Es zeigt aber auch: Mit dem SC Victoria ist in dieser Saison zu rechnen. Schon vor dem Start in die Spielzeit gab es diverse Trainer wie zum Beispiel Teutonia-Coach Sören Titze, die Vicky für eine Platzierung weit oben auf dem Zettel hatte. Die bisher eingefahrenen 26 Zähler sind an sich aller Ehren wert, wenn man den Fakt dazu nimmt, dass eben kein einiger Heim-Punkt darunter ist, ist die Bilanz noch einmal höher einzuschätzen. Und da wären ja noch zwei andere Umstände: die nicht unbedingt vollkommen gelungene Vorsaison des SCV und die Tatsache, dass die Mannschaft im Sommer erst einmal einer personellen Radikalkur unterzogen wurde. „Ich muss schon sagen, dass die Vorbereitungszeit und die die Planungssicherheit ganz schmal waren.
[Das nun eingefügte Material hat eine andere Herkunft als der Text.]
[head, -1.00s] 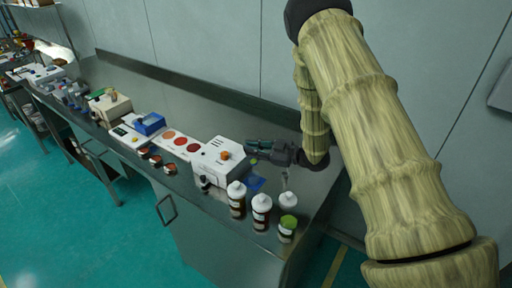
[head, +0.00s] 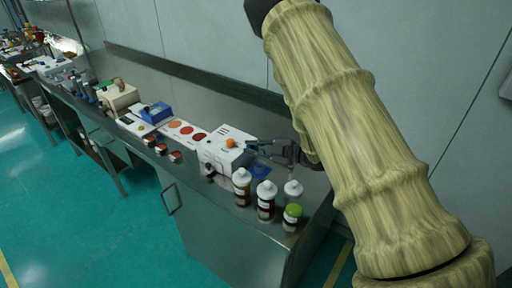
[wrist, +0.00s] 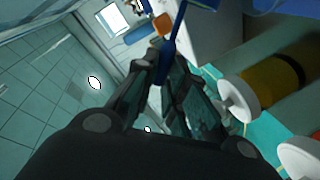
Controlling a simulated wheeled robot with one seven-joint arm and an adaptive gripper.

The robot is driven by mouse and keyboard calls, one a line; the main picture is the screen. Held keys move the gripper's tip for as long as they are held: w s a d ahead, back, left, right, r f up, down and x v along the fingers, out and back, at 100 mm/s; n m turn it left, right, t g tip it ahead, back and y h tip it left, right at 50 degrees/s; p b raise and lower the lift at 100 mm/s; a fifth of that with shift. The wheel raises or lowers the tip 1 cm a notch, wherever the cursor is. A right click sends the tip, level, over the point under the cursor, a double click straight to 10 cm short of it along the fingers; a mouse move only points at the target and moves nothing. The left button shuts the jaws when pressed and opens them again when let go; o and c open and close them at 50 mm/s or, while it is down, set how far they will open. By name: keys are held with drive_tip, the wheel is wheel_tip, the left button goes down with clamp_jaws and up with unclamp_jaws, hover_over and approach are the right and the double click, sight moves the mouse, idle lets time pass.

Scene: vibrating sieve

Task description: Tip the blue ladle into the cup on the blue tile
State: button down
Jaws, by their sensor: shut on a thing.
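In the wrist view, my gripper (wrist: 165,75) is shut on the thin blue handle of the blue ladle (wrist: 177,35). The handle runs up out of the fingers; the bowl and its contents cannot be made out. In the head view, my gripper (head: 255,146) is just right of the white machine's orange knob, above the bench. The blue tile (head: 261,171) lies on the bench below it, right of the machine. The cup cannot be clearly made out there. The ladle is too small to tell in the head view.
The white machine (head: 226,155) stands left of the tile. A white strip with red discs (head: 185,131), small jars (head: 162,150) and a blue box (head: 156,112) lie further left. The wall is behind.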

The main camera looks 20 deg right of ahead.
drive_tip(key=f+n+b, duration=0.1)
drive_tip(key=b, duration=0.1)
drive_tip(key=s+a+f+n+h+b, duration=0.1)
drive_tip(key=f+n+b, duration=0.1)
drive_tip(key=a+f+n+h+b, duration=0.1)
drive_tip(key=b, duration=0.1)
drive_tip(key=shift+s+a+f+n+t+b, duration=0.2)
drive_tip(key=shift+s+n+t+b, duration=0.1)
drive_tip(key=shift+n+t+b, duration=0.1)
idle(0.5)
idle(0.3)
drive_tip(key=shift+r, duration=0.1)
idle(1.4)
Nach dem Einschnitt im Winter mussten und wollten wir etwas verändern. Im April waren wir nur Elfter in der Tabelle. Unsere Darstellung und die sportliche Wahrnehmung waren nicht gut, wir standen zwischenzeitlich mit dem Rücken zur Wand. Trotzdem: Wir haben ein richtig gutes Finish mit Platz vier in der Abschlusstabelle hingelegt“, befindet Richter, der nach der Trennung vom damaligen Coach „Jasko“ Bajramovic im April bis zum Saisonende in verschiedenen Konstellationen noch als Liga-Manager auch auf der Bank (mit)verantwortlich war.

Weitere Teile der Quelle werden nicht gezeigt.